Jack Taylor: The Dramatist. Television Review.

Liverpool Sound and Vision Rating * * * *

Cast: Iain Glen, Nora Jane Noone, Killian Scott, Niall Buggy, Colm Ward, Kathleen Rayner, Aine Ni Mhuiri, Fionn Walton, Michael Burton, Thomas O’ Suilleabhain, Ann Marie Horan, David Murray, Roisin Loughlane, Sonya O’ Donohue, Emma Eliza Regan, Eoin Bourke, John Cronin, Muirann Ryan, Orla Bell.

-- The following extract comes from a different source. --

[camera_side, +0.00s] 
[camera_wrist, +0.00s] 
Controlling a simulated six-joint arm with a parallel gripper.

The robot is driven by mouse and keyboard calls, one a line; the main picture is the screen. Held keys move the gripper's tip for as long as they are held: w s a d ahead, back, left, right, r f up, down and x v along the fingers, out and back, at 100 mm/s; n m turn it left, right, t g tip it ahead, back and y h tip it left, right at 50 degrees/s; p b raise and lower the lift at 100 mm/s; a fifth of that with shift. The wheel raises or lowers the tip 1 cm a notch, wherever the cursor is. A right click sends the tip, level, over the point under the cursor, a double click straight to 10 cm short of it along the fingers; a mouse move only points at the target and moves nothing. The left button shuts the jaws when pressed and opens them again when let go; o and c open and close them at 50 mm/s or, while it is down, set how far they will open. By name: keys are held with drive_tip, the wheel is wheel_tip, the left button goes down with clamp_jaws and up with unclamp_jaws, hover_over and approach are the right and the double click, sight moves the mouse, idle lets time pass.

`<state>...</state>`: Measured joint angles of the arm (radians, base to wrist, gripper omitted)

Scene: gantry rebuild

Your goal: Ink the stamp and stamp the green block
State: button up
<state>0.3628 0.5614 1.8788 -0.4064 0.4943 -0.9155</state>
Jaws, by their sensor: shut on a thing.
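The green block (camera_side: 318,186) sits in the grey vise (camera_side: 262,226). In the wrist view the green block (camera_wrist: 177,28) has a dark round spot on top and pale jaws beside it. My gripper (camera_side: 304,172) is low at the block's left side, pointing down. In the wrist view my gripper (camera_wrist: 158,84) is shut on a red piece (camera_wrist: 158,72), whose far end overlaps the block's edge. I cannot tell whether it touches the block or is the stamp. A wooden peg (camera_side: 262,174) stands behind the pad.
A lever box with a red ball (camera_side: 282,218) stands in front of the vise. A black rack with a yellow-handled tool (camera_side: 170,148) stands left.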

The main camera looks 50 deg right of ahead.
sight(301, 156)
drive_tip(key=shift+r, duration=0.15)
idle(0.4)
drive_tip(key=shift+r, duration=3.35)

Jack Taylor may have been one of the surprise television hits in 2013, however it shouldn’t have been a surprise, not when you have the unique picturesque Galway in Ireland giving a great setting, one of the most bankable television actors in Iain Glen in the lead and a series of two hours stories that reek of danger and possible menace that isn’t available in programmes such as Morse, Lewis, Shetland or any number of British detective programmes. In any other way, Jack Taylor would be as lauded as any.

Perhaps it is more to do with the matchless, incomparable way in which Ireland, it’s politics and religious beliefs, is still viewed in many ways as either uncomfortable, exotic or awkward to some this side of the Irish Sea. The reason for its success, which is surely due to the peerless writing and the way Iain Glen captures the very essence of the ex-Garda man. The new series couldn’t have got off to a better start than a story that could have been played out with John Thaw investigating the same murder in the dreaming spires of Oxford. When a production can match the efforts of one of the finest detective programmes of the last 40 years then it surely must be a must see.

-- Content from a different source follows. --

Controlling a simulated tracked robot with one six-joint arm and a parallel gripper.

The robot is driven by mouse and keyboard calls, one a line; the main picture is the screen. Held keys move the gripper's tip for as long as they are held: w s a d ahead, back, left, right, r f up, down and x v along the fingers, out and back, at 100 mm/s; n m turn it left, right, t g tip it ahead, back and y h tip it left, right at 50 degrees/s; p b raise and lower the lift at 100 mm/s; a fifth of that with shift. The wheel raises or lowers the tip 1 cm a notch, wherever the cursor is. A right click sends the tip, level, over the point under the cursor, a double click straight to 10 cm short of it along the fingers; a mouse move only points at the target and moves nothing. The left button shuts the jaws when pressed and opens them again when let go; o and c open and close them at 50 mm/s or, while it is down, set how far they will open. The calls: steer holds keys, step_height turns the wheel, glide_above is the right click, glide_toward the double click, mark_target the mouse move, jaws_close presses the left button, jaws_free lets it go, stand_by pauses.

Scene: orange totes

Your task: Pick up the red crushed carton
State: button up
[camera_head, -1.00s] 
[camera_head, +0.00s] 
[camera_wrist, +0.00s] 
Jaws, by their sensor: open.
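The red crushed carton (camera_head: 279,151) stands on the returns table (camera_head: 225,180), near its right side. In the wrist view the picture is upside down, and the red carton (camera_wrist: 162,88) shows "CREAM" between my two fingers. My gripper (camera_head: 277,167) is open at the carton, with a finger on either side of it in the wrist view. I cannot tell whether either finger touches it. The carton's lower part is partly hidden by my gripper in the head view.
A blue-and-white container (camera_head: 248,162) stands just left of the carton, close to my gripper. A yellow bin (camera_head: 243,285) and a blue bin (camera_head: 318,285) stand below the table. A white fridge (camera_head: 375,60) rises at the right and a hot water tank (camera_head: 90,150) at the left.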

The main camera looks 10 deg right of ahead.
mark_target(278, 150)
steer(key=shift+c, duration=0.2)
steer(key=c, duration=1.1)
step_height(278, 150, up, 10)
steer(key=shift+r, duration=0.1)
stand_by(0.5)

Asked to investigate the apparent death of a young student, Jack Taylor finds himself drawn into a world of drama, of long dreamed of plots and also without the benefit of alcohol as he is now six months sober. Some detectives, whether on the force  or acting as a lone gum shoe for hire need a small libation in which to grease the wheels of thought for a while. In Jack Taylor’s case it is refreshing to see an investigator realise his downfall is only a small bottle a way.

Any story-line involving the use of drugs, especially heroin, can be emotive; it brings out the very dirty side in any investigation. When the drug is forced upon those who are to die, whether they have tried it before or not, it makes the case even more horrific. It can make a viewer shake their head as they try to understand the appeal. The same can be said for a long drawn out plan of murder.

In a world where the impact of the Irish community in the U.K. is to be celebrated, Jack Taylor is a shining example of the broad interest in the country that many millions have developed over the last thirty years. Iain Glen is enormously watchable as Jack Taylor.